What this task involves:
Please write out the material that follows, exactly as it stands.

Manipulation episode records:

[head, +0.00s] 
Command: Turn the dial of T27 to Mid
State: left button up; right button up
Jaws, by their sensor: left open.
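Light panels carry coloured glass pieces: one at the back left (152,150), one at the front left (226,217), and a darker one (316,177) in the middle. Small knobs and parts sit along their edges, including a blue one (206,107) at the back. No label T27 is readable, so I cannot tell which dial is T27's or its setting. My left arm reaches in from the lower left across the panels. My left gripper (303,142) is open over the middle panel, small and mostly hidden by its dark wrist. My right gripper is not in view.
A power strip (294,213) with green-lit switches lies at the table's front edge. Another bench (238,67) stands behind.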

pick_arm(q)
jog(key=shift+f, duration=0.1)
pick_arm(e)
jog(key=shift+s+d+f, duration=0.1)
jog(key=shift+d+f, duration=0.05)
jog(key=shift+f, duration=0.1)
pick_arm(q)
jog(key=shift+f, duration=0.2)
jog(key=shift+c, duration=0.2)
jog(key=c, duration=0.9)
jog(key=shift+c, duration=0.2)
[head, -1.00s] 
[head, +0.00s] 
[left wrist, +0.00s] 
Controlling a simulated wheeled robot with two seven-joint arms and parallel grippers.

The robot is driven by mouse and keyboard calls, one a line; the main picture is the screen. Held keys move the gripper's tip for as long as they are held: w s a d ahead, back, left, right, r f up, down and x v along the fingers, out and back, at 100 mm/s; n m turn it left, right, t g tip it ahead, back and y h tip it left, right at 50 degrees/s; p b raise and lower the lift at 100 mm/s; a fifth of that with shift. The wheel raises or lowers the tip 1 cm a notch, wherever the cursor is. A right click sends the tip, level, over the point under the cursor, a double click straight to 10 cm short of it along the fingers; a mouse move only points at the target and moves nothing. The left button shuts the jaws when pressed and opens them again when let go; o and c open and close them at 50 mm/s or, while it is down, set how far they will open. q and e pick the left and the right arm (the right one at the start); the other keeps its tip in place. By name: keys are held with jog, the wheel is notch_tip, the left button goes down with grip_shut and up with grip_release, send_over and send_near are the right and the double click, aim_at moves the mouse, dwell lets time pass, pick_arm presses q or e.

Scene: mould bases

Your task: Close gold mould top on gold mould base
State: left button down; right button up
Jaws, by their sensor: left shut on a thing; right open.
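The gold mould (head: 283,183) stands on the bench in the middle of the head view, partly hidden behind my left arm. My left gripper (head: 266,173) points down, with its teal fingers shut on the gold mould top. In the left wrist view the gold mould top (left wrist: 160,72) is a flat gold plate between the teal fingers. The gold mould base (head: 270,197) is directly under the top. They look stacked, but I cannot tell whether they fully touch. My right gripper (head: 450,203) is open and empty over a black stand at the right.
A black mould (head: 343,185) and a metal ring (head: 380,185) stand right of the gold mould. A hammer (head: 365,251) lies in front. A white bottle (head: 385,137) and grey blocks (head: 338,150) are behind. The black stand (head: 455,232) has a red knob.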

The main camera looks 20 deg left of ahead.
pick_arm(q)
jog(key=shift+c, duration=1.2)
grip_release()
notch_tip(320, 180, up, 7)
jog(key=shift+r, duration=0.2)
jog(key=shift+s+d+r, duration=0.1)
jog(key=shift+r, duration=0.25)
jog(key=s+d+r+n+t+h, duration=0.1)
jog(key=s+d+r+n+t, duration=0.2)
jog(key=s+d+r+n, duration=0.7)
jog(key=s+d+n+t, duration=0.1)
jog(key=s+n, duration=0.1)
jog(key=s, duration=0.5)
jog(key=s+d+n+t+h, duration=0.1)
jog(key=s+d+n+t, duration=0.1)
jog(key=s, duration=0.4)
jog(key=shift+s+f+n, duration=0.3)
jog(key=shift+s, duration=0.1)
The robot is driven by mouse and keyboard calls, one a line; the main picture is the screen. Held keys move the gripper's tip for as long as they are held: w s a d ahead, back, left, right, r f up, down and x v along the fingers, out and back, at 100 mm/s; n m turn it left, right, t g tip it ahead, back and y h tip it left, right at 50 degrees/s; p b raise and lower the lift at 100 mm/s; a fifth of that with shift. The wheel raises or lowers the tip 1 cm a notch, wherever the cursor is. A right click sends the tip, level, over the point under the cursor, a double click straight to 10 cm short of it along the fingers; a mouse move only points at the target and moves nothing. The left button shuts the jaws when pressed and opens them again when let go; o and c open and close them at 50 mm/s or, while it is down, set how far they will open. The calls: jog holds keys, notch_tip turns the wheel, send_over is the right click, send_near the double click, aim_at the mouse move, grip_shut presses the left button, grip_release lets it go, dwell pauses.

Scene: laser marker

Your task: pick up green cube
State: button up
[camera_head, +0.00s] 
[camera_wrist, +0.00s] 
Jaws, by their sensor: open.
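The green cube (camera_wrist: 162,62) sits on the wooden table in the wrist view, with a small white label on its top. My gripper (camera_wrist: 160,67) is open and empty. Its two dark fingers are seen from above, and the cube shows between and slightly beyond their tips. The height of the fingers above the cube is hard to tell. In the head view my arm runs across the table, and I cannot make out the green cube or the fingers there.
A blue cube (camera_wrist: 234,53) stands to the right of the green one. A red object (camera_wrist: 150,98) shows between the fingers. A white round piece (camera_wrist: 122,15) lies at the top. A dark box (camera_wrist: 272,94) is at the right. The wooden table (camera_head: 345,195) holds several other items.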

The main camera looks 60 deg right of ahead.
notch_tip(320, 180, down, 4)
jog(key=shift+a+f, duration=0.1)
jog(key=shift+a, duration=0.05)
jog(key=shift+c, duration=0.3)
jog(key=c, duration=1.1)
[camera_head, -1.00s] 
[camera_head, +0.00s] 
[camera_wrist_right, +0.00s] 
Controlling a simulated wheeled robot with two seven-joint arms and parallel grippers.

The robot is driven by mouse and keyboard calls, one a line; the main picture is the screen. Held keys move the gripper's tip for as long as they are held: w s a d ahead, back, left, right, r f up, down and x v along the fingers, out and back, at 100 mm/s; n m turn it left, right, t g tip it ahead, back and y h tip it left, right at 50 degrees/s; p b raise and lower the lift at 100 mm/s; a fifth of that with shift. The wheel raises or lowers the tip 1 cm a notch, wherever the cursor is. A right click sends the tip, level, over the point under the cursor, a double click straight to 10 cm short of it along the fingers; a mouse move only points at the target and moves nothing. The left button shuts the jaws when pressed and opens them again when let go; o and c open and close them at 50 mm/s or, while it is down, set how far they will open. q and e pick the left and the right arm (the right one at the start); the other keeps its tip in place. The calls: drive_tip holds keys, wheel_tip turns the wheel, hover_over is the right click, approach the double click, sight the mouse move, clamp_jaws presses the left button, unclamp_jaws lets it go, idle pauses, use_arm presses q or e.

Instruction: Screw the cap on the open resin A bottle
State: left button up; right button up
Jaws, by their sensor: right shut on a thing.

Expected answer:
[head, +0.00s] 
Command: Turn the dial of T27 to Mid
State: left button up; right button up
Jaws, by their sensor: left open.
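Light panels carry coloured glass pieces: one at the back left (152,150), one at the front left (226,217), and a darker one (316,177) in the middle. Small knobs and parts sit along their edges, including a blue one (206,107) at the back. No label T27 is readable, so I cannot tell which dial is T27's or its setting. My left arm reaches in from the lower left across the panels. My left gripper (303,142) is open over the middle panel, small and mostly hidden by its dark wrist. My right gripper is not in view.
A power strip (294,213) with green-lit switches lies at the table's front edge. Another bench (238,67) stands behind.

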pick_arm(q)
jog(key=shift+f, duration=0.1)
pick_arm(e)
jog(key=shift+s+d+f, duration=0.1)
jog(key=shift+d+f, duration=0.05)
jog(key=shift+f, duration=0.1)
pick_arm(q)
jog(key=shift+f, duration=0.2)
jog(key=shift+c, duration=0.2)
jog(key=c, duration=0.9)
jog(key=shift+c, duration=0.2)
[head, -1.00s] 
[head, +0.00s] 
[left wrist, +0.00s] 
Controlling a simulated wheeled robot with two seven-joint arms and parallel grippers.

The robot is driven by mouse and keyboard calls, one a line; the main picture is the screen. Held keys move the gripper's tip for as long as they are held: w s a d ahead, back, left, right, r f up, down and x v along the fingers, out and back, at 100 mm/s; n m turn it left, right, t g tip it ahead, back and y h tip it left, right at 50 degrees/s; p b raise and lower the lift at 100 mm/s; a fifth of that with shift. The wheel raises or lowers the tip 1 cm a notch, wherever the cursor is. A right click sends the tip, level, over the point under the cursor, a double click straight to 10 cm short of it along the fingers; a mouse move only points at the target and moves nothing. The left button shuts the jaws when pressed and opens them again when let go; o and c open and close them at 50 mm/s or, while it is down, set how far they will open. q and e pick the left and the right arm (the right one at the start); the other keeps its tip in place. By name: keys are held with jog, the wheel is notch_tip, the left button goes down with grip_shut and up with grip_release, send_over and send_near are the right and the double click, aim_at moves the mouse, dwell lets time pass, pick_arm presses q or e.

Scene: mould bases

Your task: Close gold mould top on gold mould base
State: left button down; right button up
Jaws, by their sensor: left shut on a thing; right open.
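The gold mould (head: 283,183) stands on the bench in the middle of the head view, partly hidden behind my left arm. My left gripper (head: 266,173) points down, with its teal fingers shut on the gold mould top. In the left wrist view the gold mould top (left wrist: 160,72) is a flat gold plate between the teal fingers. The gold mould base (head: 270,197) is directly under the top. They look stacked, but I cannot tell whether they fully touch. My right gripper (head: 450,203) is open and empty over a black stand at the right.
A black mould (head: 343,185) and a metal ring (head: 380,185) stand right of the gold mould. A hammer (head: 365,251) lies in front. A white bottle (head: 385,137) and grey blocks (head: 338,150) are behind. The black stand (head: 455,232) has a red knob.

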The main camera looks 20 deg left of ahead.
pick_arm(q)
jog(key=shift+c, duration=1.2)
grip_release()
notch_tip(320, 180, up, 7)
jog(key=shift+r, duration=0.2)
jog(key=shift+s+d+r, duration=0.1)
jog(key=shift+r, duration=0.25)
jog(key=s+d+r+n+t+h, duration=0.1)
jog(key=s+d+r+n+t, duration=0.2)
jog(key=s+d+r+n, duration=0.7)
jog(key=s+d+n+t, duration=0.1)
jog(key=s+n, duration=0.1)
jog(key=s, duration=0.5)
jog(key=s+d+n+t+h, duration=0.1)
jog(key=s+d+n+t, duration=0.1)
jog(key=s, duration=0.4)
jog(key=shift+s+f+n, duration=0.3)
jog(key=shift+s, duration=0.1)
The robot is driven by mouse and keyboard calls, one a line; the main picture is the screen. Held keys move the gripper's tip for as long as they are held: w s a d ahead, back, left, right, r f up, down and x v along the fingers, out and back, at 100 mm/s; n m turn it left, right, t g tip it ahead, back and y h tip it left, right at 50 degrees/s; p b raise and lower the lift at 100 mm/s; a fifth of that with shift. The wheel raises or lowers the tip 1 cm a notch, wherever the cursor is. A right click sends the tip, level, over the point under the cursor, a double click straight to 10 cm short of it along the fingers; a mouse move only points at the target and moves nothing. The left button shuts the jaws when pressed and opens them again when let go; o and c open and close them at 50 mm/s or, while it is down, set how far they will open. The calls: jog holds keys, notch_tip turns the wheel, send_over is the right click, send_near the double click, aim_at the mouse move, grip_shut presses the left button, grip_release lets it go, dwell pauses.

Scene: laser marker

Your task: pick up green cube
State: button up
[camera_head, +0.00s] 
[camera_wrist, +0.00s] 
Jaws, by their sensor: open.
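The green cube (camera_wrist: 162,62) sits on the wooden table in the wrist view, with a small white label on its top. My gripper (camera_wrist: 160,67) is open and empty. Its two dark fingers are seen from above, and the cube shows between and slightly beyond their tips. The height of the fingers above the cube is hard to tell. In the head view my arm runs across the table, and I cannot make out the green cube or the fingers there.
A blue cube (camera_wrist: 234,53) stands to the right of the green one. A red object (camera_wrist: 150,98) shows between the fingers. A white round piece (camera_wrist: 122,15) lies at the top. A dark box (camera_wrist: 272,94) is at the right. The wooden table (camera_head: 345,195) holds several other items.

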The main camera looks 60 deg right of ahead.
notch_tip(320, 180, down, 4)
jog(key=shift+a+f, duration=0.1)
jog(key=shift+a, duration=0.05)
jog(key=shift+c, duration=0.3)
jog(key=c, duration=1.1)
[camera_head, -1.00s] 
[camera_head, +0.00s] 
[camera_wrist_right, +0.00s] 
Controlling a simulated wheeled robot with two seven-joint arms and parallel grippers.

The robot is driven by mouse and keyboard calls, one a line; the main picture is the screen. Held keys move the gripper's tip for as long as they are held: w s a d ahead, back, left, right, r f up, down and x v along the fingers, out and back, at 100 mm/s; n m turn it left, right, t g tip it ahead, back and y h tip it left, right at 50 degrees/s; p b raise and lower the lift at 100 mm/s; a fifth of that with shift. The wheel raises or lowers the tip 1 cm a notch, wherever the cursor is. A right click sends the tip, level, over the point under the cursor, a double click straight to 10 cm short of it along the fingers; a mouse move only points at the target and moves nothing. The left button shuts the jaws when pressed and opens them again when let go; o and c open and close them at 50 mm/s or, while it is down, set how far they will open. q and e pick the left and the right arm (the right one at the start); the other keeps its tip in place. The calls: drive_tip holds keys, wheel_tip turns the wheel, hover_over is the right click, approach the double click, sight the mouse move, clamp_jaws presses the left button, unclamp_jaws lets it go, idle pauses, use_arm presses q or e.

Instruction: Screw the cap on the open resin A bottle
State: left button up; right button up
Jaws, by their sensor: right shut on a thing.

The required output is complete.